Nell'agosto del medesimo 1464 il C. fu inviato dal duca, presumibilmente preoccupato di fare accettare benevolmente dalle altre potenze il suo acquisto di Genova, a Ferdinando re di Napoli e presso Giovanni II re d'Aragona. In Abruzzo il C. si intromise anche nelle negoziazioni che si svolgevano fra il re ed Antonio Caldora. Scoppiata nel 1465 in Francia la guerra della lega del bene pubblico e decisa da parte dello Sforza la spedizione in aiuto del sovrano, il C. fu inviato a Chambéry per preparare il passaggio delle truppe milanesi guidate dal primogenito del duca.

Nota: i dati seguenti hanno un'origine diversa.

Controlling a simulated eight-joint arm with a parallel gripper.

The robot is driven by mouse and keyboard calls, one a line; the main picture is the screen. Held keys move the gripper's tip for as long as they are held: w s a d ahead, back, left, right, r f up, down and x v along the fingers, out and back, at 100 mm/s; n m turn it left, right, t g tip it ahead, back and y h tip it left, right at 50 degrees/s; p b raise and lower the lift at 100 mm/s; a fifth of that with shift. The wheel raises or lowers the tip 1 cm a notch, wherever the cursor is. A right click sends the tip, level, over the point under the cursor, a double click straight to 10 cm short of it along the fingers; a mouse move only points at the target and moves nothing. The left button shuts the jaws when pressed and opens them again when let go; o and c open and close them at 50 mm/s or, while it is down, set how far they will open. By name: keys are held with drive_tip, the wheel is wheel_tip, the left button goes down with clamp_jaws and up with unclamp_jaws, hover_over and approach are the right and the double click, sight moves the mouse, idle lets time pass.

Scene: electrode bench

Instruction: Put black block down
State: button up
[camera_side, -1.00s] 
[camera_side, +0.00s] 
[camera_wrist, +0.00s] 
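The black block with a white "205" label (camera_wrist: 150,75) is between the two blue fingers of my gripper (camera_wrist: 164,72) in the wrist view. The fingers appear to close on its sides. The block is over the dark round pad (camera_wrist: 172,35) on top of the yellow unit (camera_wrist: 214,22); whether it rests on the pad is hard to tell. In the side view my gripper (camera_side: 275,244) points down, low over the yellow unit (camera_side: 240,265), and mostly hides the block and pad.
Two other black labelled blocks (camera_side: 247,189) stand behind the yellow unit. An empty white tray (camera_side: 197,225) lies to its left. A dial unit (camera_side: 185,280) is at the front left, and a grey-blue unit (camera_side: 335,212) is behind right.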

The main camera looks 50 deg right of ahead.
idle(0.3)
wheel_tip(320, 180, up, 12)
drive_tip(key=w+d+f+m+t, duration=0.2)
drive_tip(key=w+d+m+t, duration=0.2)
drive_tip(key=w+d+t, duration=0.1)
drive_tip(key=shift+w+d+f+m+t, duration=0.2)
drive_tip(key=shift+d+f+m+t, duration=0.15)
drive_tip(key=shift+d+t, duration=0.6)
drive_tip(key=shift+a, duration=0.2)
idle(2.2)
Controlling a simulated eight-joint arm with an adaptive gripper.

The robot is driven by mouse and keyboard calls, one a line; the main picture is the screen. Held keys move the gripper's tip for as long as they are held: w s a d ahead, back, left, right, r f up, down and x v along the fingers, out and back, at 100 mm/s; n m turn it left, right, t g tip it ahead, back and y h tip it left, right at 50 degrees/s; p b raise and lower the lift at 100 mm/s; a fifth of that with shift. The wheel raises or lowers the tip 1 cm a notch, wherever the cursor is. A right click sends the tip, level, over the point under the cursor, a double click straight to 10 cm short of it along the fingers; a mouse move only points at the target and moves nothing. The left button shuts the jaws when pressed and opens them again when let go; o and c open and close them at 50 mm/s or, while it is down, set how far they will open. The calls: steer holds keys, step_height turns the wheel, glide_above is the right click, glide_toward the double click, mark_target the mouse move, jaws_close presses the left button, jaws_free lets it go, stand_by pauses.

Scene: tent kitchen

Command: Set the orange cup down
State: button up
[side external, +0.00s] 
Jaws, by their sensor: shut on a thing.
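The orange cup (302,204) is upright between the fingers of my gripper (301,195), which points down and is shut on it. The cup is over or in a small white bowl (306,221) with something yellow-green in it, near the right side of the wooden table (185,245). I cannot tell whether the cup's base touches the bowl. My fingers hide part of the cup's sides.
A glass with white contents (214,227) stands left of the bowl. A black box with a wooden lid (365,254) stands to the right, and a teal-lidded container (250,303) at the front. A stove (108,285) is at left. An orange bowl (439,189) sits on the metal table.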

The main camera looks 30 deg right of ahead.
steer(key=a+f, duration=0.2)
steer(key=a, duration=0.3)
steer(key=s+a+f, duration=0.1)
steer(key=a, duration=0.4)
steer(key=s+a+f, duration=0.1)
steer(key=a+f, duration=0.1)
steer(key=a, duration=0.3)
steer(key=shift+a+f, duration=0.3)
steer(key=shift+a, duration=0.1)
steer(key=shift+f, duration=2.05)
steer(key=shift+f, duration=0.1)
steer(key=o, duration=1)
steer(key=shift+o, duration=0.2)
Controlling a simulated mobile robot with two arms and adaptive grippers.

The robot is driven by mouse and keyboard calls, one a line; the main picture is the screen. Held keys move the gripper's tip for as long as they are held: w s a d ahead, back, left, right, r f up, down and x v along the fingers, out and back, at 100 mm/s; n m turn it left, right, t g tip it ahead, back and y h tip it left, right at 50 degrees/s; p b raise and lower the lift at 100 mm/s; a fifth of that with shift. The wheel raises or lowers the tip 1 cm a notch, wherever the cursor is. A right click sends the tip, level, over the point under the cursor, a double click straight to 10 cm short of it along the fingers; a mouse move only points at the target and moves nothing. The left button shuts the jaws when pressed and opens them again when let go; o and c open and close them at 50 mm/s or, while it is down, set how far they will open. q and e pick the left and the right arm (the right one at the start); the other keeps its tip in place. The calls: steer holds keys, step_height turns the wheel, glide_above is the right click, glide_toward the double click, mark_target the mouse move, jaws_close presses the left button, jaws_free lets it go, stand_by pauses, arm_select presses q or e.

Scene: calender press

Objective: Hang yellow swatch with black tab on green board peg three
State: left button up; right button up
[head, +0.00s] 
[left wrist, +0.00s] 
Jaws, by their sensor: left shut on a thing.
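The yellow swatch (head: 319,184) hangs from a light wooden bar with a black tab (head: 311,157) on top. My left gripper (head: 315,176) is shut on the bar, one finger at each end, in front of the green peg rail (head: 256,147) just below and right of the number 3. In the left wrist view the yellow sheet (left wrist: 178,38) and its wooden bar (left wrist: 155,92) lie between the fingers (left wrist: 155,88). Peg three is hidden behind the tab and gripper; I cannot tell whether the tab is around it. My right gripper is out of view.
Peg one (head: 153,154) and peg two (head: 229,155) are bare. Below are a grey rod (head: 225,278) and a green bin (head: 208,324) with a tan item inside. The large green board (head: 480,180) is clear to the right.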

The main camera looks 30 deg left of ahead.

Da una lapide posta nel 1467 nella chiesa di S. Francesco, in Milano, che ricorda la moglie del C., Elisabetta Borri, morta in quell'anno e sepolta nella tomba lì apprestata appunto dal marito, apprendiamo che il C. era stato cameriere di Filippo Maria Visconti e di Francesco Sforza. Anche il nuovo duca, Galeazzo Maria, nominò il C. suo cortigiano, nel 1474, con uno stipendio di 100 ducati. Il 18 genn. 1477 lo confermò in questa carica Gian Galeazzo appena divenuto duca dopo l'uccisione del padre.
Non si hanno del C. altre notizie. Egli non è comunque da confondere con l'omonimo segretario del vescovo Zanone Castiglioni, attivo in Francia nel quarto decennio del sec. XV.
Fonti e Bibl.: V. Forcella, Iscriz. delle chiese... di Milano, III, Milano 1890, p. 98; B. Corio, Storia di Milano, a cura di A. Morisi Guerra, Torino 1978, pp. 9, 1185, 1354, 1358, 1367, 1372, 1393; E. Nunziante, I primi anni di Ferdinandod'Aragona, in Arch. stor. per le prov. napol., XXIII (1898), pp. 205 s.; G. B. Picotti, La Dietadi Mantova, Venezia 1912, p. 500; Gli uffici deldominio sforzesco, a cura di C. Santoro, Milano 1948, p. 244; T. Foffano, Umanisti italiani inNormandia, in Rinascimento, s. 2, IV (1964), pp. 24, 29 s.; L. Cerioni, La diplom. sforzesca, I, Roma 1970, p. 167.